• _Goal of the exercise_
From the listing below, pull out the lines that hold "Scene".
### Given data ###
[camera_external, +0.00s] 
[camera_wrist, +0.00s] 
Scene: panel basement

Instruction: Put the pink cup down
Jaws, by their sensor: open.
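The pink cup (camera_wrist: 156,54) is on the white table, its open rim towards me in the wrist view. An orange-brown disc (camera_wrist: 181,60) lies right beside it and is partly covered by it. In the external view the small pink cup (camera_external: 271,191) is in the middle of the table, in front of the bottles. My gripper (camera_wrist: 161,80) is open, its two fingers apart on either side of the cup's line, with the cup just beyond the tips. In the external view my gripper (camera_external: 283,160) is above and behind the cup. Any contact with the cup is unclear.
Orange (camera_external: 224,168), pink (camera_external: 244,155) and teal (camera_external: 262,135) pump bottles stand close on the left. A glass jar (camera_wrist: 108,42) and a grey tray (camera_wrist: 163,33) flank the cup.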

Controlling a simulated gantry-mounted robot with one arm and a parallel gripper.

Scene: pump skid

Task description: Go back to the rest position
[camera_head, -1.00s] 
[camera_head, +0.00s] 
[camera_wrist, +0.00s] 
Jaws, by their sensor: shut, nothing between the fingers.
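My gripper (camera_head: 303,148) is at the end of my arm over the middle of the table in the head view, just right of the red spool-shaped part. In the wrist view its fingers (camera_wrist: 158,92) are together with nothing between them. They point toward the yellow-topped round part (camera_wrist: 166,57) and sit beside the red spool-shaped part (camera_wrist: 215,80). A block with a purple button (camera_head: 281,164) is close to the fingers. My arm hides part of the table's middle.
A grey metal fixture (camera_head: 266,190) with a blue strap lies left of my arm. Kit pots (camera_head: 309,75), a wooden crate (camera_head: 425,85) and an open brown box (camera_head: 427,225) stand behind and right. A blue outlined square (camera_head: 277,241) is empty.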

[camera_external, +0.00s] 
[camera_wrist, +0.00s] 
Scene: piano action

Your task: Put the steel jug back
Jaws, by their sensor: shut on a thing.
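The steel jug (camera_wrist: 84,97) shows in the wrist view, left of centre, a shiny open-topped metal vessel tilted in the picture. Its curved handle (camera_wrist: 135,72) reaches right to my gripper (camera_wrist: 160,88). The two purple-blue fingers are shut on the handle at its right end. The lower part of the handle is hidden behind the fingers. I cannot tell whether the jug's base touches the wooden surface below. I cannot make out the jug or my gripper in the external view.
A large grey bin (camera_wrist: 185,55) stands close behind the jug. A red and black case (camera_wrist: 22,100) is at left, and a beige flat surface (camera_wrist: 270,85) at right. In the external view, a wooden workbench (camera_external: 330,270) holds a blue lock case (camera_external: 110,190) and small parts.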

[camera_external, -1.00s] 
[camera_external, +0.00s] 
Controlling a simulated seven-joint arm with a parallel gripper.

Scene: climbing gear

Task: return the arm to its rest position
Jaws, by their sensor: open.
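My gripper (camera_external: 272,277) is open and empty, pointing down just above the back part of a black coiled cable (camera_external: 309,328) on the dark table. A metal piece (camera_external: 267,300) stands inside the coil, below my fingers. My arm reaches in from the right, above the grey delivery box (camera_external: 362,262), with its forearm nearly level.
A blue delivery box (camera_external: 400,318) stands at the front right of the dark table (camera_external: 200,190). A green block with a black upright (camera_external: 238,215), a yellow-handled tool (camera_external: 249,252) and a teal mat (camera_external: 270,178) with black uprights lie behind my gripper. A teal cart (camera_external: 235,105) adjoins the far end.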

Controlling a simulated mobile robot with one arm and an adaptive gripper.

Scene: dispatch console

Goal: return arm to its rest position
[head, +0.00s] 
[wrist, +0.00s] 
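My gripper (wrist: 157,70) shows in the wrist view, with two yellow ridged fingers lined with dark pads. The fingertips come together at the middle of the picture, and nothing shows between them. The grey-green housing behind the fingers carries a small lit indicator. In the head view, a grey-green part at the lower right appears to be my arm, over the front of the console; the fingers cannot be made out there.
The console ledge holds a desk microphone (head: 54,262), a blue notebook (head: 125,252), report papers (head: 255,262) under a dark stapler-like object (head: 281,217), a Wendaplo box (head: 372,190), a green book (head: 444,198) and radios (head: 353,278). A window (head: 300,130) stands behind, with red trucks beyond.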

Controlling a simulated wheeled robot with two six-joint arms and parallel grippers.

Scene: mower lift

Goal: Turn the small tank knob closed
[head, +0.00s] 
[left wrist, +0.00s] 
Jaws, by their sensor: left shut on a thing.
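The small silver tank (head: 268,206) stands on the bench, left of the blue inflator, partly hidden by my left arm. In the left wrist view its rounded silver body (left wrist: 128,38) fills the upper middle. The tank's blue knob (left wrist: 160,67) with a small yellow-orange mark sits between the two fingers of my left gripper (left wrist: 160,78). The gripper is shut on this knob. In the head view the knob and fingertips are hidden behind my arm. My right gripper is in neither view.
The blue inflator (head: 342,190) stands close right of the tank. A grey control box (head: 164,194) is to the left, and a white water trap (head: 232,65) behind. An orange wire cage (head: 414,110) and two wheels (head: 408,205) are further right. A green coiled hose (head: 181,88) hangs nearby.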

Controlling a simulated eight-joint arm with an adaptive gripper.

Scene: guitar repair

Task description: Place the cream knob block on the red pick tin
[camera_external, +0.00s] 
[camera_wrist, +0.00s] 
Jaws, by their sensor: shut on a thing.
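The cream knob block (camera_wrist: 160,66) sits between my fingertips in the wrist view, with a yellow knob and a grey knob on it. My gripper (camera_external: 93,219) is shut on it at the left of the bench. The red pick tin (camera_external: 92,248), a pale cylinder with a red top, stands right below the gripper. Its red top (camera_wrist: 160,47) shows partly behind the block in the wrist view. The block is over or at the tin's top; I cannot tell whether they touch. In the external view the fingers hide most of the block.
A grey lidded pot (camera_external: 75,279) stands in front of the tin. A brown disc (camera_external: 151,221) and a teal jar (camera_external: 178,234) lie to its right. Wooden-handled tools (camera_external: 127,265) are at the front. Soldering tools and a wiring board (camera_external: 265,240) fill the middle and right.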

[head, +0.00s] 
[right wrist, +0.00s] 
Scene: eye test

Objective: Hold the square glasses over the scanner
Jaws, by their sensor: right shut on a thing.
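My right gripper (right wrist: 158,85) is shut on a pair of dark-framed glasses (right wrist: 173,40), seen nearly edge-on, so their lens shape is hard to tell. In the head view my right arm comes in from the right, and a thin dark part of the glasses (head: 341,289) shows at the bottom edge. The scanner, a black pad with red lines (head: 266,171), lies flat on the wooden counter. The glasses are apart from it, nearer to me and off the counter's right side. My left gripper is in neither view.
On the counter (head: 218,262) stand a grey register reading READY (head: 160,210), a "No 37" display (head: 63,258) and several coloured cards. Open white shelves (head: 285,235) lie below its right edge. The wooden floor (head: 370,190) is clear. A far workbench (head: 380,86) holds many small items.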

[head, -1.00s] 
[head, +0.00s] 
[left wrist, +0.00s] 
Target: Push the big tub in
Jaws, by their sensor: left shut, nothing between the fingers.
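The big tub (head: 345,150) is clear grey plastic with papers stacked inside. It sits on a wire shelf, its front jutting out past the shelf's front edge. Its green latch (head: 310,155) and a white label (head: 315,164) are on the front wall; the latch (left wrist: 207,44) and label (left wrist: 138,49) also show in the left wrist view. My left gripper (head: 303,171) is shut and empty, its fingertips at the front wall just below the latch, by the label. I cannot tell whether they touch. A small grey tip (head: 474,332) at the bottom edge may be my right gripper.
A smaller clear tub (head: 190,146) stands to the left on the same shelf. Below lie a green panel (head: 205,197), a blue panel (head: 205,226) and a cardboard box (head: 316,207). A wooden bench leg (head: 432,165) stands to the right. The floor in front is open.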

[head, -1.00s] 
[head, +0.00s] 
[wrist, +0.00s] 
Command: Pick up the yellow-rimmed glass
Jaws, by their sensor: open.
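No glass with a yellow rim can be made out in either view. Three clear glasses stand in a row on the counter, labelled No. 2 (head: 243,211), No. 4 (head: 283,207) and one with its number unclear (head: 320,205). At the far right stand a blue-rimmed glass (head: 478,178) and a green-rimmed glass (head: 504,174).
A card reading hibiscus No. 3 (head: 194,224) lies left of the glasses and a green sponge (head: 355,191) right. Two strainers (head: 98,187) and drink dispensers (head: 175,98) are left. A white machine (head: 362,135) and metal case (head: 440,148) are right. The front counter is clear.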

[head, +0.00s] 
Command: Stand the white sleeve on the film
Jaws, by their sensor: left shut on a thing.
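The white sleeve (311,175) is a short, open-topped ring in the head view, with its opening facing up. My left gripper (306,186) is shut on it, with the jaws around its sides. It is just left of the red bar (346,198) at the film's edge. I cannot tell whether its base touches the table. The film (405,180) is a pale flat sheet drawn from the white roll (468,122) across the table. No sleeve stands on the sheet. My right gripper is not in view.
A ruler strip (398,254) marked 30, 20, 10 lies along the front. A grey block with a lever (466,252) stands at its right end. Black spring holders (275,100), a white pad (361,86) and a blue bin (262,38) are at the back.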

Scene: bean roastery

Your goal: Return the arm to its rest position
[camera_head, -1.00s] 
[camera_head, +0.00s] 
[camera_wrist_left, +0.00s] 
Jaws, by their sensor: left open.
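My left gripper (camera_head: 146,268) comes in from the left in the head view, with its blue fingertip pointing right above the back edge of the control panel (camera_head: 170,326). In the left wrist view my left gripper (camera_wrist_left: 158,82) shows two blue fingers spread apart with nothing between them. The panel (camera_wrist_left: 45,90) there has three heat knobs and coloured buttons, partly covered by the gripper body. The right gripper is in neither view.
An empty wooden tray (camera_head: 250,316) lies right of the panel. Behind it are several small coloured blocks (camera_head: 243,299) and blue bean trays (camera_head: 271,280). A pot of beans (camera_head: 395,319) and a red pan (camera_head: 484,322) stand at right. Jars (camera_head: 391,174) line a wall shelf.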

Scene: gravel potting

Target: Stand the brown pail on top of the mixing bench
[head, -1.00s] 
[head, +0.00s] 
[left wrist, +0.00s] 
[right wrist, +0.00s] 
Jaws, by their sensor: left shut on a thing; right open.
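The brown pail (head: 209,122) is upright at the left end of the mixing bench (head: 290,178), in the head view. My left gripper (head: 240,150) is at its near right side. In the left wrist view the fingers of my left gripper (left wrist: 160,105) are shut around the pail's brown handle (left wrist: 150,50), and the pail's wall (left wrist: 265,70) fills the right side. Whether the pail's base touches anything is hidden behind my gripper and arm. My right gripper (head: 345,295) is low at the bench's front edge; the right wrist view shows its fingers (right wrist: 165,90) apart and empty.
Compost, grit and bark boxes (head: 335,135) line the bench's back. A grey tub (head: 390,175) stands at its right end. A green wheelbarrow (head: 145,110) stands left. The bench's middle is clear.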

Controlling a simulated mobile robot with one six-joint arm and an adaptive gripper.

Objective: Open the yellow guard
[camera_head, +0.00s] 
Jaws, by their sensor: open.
###
• _Task response_
Scene: panel basement
Scene: pump skid
Scene: piano action
Scene: climbing gear
Scene: dispatch console
Scene: mower lift
Scene: guitar repair
Scene: eye test
Scene: bean roastery
Scene: gravel potting

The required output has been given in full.